(WHAT YOU ARE ASKED TO DO):
Copy out each line of the data that holds the word "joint".

......

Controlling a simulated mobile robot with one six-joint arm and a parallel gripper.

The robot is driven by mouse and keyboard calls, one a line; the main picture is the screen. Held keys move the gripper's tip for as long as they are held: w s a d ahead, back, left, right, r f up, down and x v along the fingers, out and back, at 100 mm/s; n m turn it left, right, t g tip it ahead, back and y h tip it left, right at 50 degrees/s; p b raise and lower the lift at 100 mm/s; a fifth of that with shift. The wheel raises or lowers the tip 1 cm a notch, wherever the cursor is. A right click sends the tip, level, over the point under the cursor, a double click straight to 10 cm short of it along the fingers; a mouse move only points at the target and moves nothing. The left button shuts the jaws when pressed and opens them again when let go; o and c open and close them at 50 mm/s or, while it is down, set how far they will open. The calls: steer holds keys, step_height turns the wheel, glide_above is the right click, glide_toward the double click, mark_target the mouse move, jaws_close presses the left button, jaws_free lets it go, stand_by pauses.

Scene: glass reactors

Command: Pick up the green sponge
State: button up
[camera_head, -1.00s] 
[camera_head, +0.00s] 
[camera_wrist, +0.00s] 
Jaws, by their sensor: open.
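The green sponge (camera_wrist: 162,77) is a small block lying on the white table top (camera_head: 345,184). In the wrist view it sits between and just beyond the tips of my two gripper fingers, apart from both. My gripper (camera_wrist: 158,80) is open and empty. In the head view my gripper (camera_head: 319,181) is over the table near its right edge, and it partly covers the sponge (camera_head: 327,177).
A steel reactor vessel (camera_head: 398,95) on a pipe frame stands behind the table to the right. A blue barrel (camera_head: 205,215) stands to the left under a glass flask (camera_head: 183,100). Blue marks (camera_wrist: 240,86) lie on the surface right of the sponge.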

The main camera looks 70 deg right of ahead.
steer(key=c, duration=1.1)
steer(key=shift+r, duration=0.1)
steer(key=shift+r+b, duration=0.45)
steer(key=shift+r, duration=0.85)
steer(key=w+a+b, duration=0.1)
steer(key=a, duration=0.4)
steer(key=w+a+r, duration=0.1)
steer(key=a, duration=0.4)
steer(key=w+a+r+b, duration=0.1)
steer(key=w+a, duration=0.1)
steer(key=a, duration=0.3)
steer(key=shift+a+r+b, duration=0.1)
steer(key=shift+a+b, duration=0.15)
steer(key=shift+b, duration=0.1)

......

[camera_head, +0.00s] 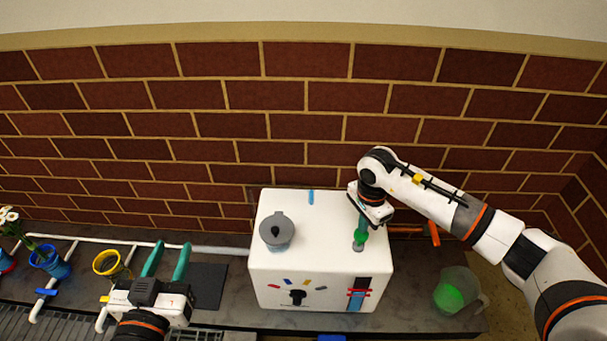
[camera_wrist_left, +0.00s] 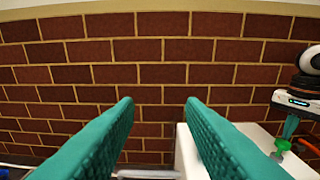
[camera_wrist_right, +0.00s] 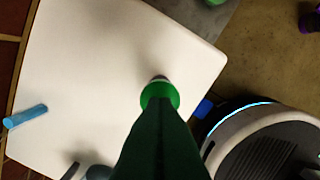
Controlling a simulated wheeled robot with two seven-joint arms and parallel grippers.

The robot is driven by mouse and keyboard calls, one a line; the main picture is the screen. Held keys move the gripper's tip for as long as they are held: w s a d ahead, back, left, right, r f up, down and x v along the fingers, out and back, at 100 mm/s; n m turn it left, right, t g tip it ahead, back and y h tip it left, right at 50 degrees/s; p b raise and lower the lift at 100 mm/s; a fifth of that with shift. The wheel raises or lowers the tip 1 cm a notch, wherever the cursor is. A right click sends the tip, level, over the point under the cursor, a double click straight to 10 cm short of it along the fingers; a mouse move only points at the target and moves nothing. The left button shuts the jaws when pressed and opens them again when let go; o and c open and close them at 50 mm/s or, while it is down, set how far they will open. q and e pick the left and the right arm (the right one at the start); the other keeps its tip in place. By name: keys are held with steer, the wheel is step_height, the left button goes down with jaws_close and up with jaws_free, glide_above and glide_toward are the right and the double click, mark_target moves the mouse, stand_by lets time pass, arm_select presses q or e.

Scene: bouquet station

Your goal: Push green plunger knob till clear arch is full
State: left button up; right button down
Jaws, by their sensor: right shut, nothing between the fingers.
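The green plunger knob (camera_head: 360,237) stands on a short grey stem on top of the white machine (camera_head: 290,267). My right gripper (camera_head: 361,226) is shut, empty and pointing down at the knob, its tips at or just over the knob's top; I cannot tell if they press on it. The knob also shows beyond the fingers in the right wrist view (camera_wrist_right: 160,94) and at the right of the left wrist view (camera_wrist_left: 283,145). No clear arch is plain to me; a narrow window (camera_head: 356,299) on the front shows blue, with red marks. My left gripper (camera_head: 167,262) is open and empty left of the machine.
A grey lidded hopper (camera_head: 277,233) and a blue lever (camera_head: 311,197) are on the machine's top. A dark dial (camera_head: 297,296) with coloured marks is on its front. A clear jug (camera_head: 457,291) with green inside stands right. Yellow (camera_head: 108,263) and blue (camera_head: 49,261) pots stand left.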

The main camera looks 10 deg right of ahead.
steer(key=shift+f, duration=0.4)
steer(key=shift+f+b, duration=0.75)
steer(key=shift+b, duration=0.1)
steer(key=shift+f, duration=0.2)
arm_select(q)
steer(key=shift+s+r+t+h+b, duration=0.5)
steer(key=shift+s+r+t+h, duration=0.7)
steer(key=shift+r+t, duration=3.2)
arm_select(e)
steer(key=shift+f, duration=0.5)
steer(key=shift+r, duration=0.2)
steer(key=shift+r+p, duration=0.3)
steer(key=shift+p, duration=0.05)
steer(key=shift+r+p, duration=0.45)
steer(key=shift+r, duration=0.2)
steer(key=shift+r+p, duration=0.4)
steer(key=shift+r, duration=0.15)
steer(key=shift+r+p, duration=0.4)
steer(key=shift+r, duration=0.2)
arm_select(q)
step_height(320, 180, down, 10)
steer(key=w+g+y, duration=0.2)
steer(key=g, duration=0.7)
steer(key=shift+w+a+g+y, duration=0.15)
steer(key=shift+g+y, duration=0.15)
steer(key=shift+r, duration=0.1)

......

(RESULT OF THIS EXERCISE):
Controlling a simulated mobile robot with one six-joint arm and a parallel gripper.
Controlling a simulated wheeled robot with two seven-joint arms and parallel grippers.

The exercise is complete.